Prosegue la riproposizione, soprattutto sul palcoscenico torinese, ma con puntate illustri anche fuori dal territorio, del lavoro e della vita di Nella Marchesini, pittrice in generale poco nota e che dal 2011 ha conosciuto una tutto sommato giusta implementazione d’analisi e di critica. Ideale si rivela la Gam e la sua riservata missione di fornire al proprio pubblico esposizioni di più elevata attenzione ai contenuti.

Questa volta, a curare l’evento nella Wunderkammer ci sono Giorgina Bertolino ed Alessandro Botta. Ed è, come accennato nelle righe precedenti, un piacere ritrovare questa pittrice che artisticamente nasce nel solco e nel nome dell’atelier di Casorati, riprendendone stilemi, forme e suggestioni.

I quadri degli anni venti seguono un sicuro tracciato in quella che è oggi conosciuta come la scuola di via Galliari.

Interessante e ancora in parte da collocare artisticamente, è la produzione illustrativa degli anni venti, soprattutto nei riguardi del testo “Cadetti” di Kuprin tradotto da Ada Prospero Gobetti, moglie di Piero e di altre cartoline e partecipazioni a progetti per la letteratura per l’infanzia e ragazzi.

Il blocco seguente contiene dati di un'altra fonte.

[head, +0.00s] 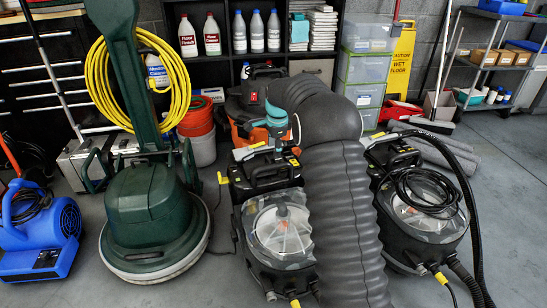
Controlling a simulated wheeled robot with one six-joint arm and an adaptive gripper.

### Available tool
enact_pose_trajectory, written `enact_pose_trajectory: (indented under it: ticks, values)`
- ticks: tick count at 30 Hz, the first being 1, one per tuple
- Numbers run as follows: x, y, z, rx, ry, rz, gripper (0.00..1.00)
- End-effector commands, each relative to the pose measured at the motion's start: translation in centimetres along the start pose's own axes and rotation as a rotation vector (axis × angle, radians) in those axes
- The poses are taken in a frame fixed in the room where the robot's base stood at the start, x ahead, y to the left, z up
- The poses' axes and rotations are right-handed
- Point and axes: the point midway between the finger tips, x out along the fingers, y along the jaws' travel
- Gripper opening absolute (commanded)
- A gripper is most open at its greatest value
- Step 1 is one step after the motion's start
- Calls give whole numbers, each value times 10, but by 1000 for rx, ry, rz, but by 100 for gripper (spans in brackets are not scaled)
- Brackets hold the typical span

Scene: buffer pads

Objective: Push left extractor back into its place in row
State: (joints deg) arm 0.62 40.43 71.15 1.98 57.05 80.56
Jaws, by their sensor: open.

Oggetti, come anche molte opere in mostra, presenti nell’archivio Ugo Malvano, marito della pittrice, e Nella Marchesini, propulsore di progetti e meritevole realtà fondata nel 2011. La pittura della nostra, almeno alla metà degli anni trenta, quando convolerà a nozze, è sempre sulla soglia di uno sbocciare personale, di una sempre maggiore attenzione per la composizione e la sua presenza espositiva è accertata sia alla Biennale di Venezia, che negli eventi legati ai lavori e agli allievi di Casorati, a Milano e Genova.

Dopo si stenta maggiormente e la produzione risente d’influenze diverse, forse parentali, vicino comunque al lavoro anche di Malvano. I paesaggi sono immancabili, visti i suoi soggiorni in montagna e nella campagna torinese e canavesana, ma non destano dal torpore il visitatore quanto invece riescono a fare taluni ritratti, dove la Marchesini pare ogni tanto scuotersi, persino in anni più tardi, anni quaranta e cinquanta ma nel complesso sono decenni di una pittura friabile, forse troppo rapida per produrre una callaia e passare oltre la siepe. La vita di Nella non si può definire triste ma toccata da drammi improvvisi, questo di certo. La guerra, destino comune, ma prima la morte del padre e della sorella a stretto giro e la scomparsa del marito, l’anno prima della sua, minano il carattere e l’analisi suggerita da più fonti, di un rimpiocciolimento, di un ritirarsi è probabilmente condivisibile, anche sul piano creativo.

Non c’è dubbio che il destino dell’arte è fatto di pochi sentieri e molti miraggi ma l’intento che ha sempre supportato la Marchesini, è sempre stato improntato alla pittura come pratica trovata e mantenuta strenuamente, anche nel complesso gioco della famiglia, tassello a sua volta dell’esistenza di ognuno. Nel complesso però rimane un bel ritrovarsi, quello tra lei e la storia, tra l’appassionato pubblico e questa creativa.